Last week, Utusan Online, a Malaysian news service, made a return trip to a Batek community that the paper had visited a year ago while reporting on logging in the nearby forest. The story published last week is an update to the three articles carried by the paper in January 2014.
Many of the Batek in the community, whose lives were disrupted by the logging and clearing of the land 12 months ago, have moved away. The logging, according to one of the reports in January, had just taken place during the previous two months, and according to the newspaper story last week, it still continues near the Taman Negara National Park, called locally Kuala Koh National Park.

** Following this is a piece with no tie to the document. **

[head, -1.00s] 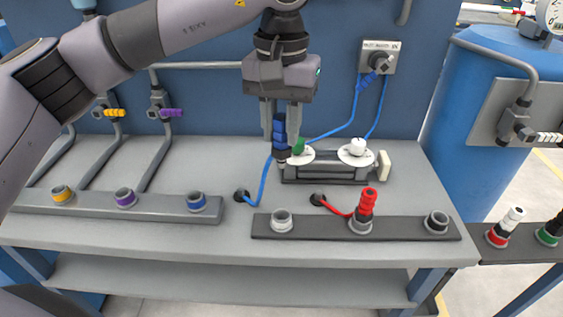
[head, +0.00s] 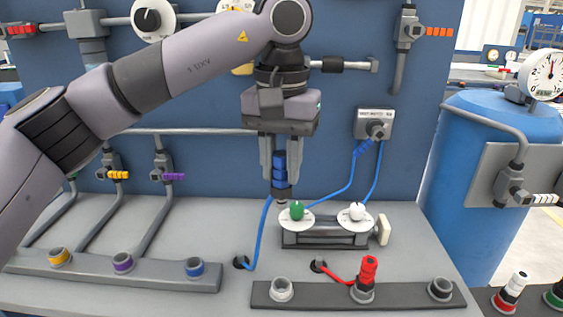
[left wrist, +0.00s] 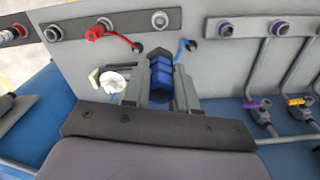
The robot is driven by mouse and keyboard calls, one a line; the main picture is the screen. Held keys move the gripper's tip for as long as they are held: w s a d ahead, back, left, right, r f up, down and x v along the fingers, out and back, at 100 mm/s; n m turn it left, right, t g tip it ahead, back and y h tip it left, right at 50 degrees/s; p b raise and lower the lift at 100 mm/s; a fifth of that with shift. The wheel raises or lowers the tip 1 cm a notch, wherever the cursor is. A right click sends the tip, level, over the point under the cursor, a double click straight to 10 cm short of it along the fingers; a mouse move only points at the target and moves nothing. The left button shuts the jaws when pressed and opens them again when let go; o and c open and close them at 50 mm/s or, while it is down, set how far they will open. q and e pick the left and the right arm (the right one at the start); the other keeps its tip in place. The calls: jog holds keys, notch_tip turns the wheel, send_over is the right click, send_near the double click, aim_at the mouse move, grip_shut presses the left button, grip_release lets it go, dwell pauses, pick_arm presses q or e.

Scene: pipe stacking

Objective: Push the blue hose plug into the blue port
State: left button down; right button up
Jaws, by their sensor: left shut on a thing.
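My left gripper (head: 280,182) is shut on the blue hose plug (head: 280,168), which hangs upright between the fingers above the bench. In the left wrist view the blue plug (left wrist: 160,80) sits between the fingers. A blue hose (head: 262,225) runs from the plug down to a hole in the bench. The blue port (head: 194,267) is a grey socket with a blue ring at the right end of the left grey rail. It stands lower and left of the plug, apart from it. The port also shows in the left wrist view (left wrist: 226,30). My right gripper is not in view.
A fixture with green and white knobs (head: 328,238) stands just right of the plug. A dark rail (head: 320,295) in front holds a red plug (head: 368,270) between two grey sockets. Purple (head: 122,263) and yellow (head: 60,257) ports share the left rail.

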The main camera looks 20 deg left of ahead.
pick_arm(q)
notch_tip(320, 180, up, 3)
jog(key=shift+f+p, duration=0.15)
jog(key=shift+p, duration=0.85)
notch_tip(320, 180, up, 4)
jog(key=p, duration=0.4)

During the most recent visit, the reporter found that only 37 Batek families remain in the village at Kuala Koh, about half of the 70 families living there at this time last year. Hamdan Yam, whom the paper identifies as the headman of the village, told Utusan Online that conditions have deteriorated from what they used to be like.
Things used to be quiet, and the people derived their subsistence from the nearby forest. Now, many have migrated to Tasik Kenyir, a resort area developed around an artificial lake 20 miles northeast of Kuala Koh, to earn money.
The reports nearly a year ago and the one last week indicated that the Lebir River at Kuala Koh is now frequently polluted. Anglers who try to fish in the river find the water quite turbid after a rain. The Kuala Koh section of Taman Negara National Park is being increasingly visited by foreign tourists, the reporter was told, but the development activity next to the park threatens the natural environment as well as the lives of the Batek.